Uzun yıllardır cenazelerin kaldırıldığı birkaç camiden birinden bahsedeceğiz…
Alağa Camii…
Gerçek ismi bu…
Ancak, Erzurum’da büyük çoğunluk burayı muhitin ismiyle bilir…
Gürcü Kapı Camii diye…
400 seneyi aşkın bir zaman önce yapılmıştır…
Banisi ilginç bir isimdir…
O tarihlerdeki Yeneçerilerin Erzurum’daki başı durumunda olan Zakreci Ali Ağa…
Zakrenin ne anlama geldiğini çok araştırmamıza rağmen bulamadık…
En yakın ifade zahireci…
Ama öyle mi?
Her neyse…
Caminin tam inşa tarihi 1608…
Kitabede ise harika bir yakarış kayıtlı…
Osmanlıca harflerle “Tanrım, yaradanım! Gözyaşlarıma acı…
Tövbemi kabul, hatamı mağfiret et”
***
Bu cami çok defa tamir ve tadil görmüş tarihi eserlerimizdendir…
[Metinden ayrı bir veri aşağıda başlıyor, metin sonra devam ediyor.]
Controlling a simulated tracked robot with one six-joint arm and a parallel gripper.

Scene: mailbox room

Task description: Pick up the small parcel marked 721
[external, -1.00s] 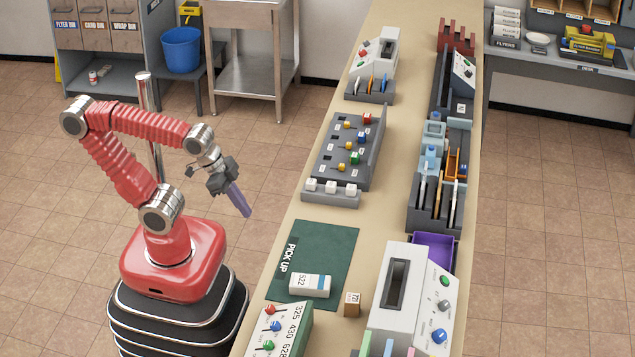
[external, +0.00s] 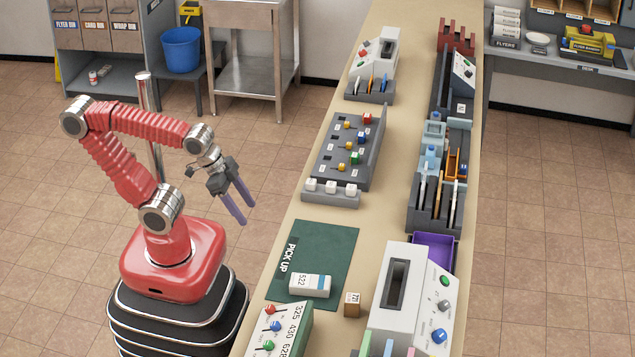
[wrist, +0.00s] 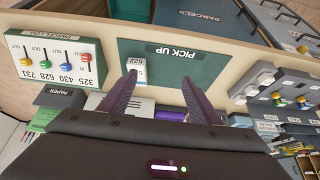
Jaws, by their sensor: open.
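A small brown parcel (external: 352,304) with a white number label, too small to read surely, sits on the counter just right of the green PICK UP mat (external: 335,245). I cannot make it out in the wrist view. A white parcel (external: 310,286) marked 522 lies on the mat's near part; it also shows in the wrist view (wrist: 136,72). My gripper (external: 246,212) is open and empty, its two purple fingers apart. It hangs in the air left of the counter, up and left of the brown parcel. In the wrist view the spread fingers (wrist: 160,92) point toward the mat.
A lever panel (external: 284,330) with numbers stands left of the brown parcel, near the mat's front edge. A grey machine (external: 397,290) with knobs stands close on its right. A rack of small knobs (external: 343,150) lies beyond the mat. The mat's far part is bare.

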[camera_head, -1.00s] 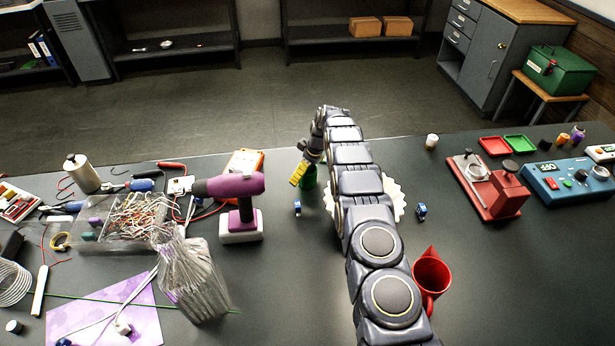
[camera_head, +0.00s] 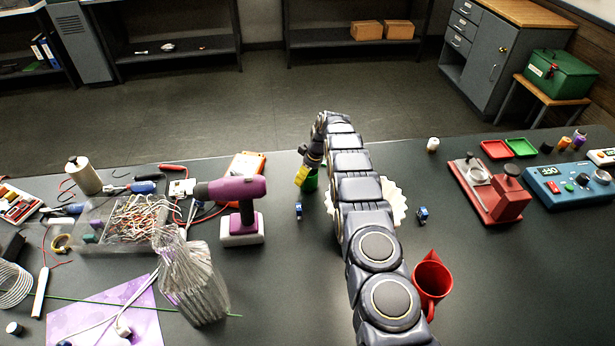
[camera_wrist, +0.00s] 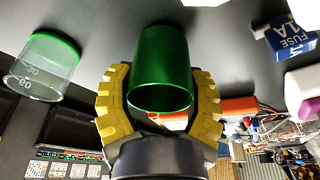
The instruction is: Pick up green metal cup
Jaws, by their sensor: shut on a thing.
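The green metal cup (camera_wrist: 160,65) is in the middle of the wrist view, between the yellow fingers of my gripper (camera_wrist: 160,103). The fingers are closed around its sides. In the head view a small part of the green cup (camera_head: 310,183) shows just below my gripper (camera_head: 303,175), near the far edge of the table. My arm hides part of the cup's surroundings. I cannot tell whether the cup's base is still on the table.
A clear beaker with a green rim (camera_wrist: 43,67) stands near the cup. A blue fuse (camera_head: 298,211) lies nearby. A white pleated filter (camera_head: 395,200) is partly behind my arm.
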En esaslı onarım vakti ise 1957’dir..
Birkaç sene önce de yine yüzeysel de olsa elden geçirilmiştir…
Her yönüyle güzel bir eserdir…
Burada vazife yapan imamlar da öteden beri hep seçkin isimlerdir…
Tek tek isimlerini yazıp unuttuklarımızı kırmak istemem…
İstisnası yoktur…
Tamamı çok nitelik ve saygın hemşerilerimiz…
Burayla ilgili benim için en çarpıcı ve eleştiri mevzuu olacak taraf, camiye sonradan eklenen kısma yeterince özen gösterilmeyişidir…
Ne zaman gittiysem karşılaştığım manzara, o bölümün tozlu topraklı halidir…
Garip bir durum ama…
Maalesef böyle…
Hüsnü zan üzere bakıp cemaatin çokluğuna veriyoruz bu durumu!
Lakin, “temizlik imandandır” hükmünce bir kayıt düşmeyi de şart görüyoruz…
***
Camide, paha biçilemeyecek kıymette 5 adet şamdan bulunuyor…
Hepsi de farklı tarihlerde vakfedilmişler…
Molla Hüseyin…
Hüseyin İbni Bayraktar…
Nusret Efendi birer adet…
Osman Bey ismiyle bilinen mübarek bir Erzurumlu ise şamdanlardan ikisini vakfetmiş…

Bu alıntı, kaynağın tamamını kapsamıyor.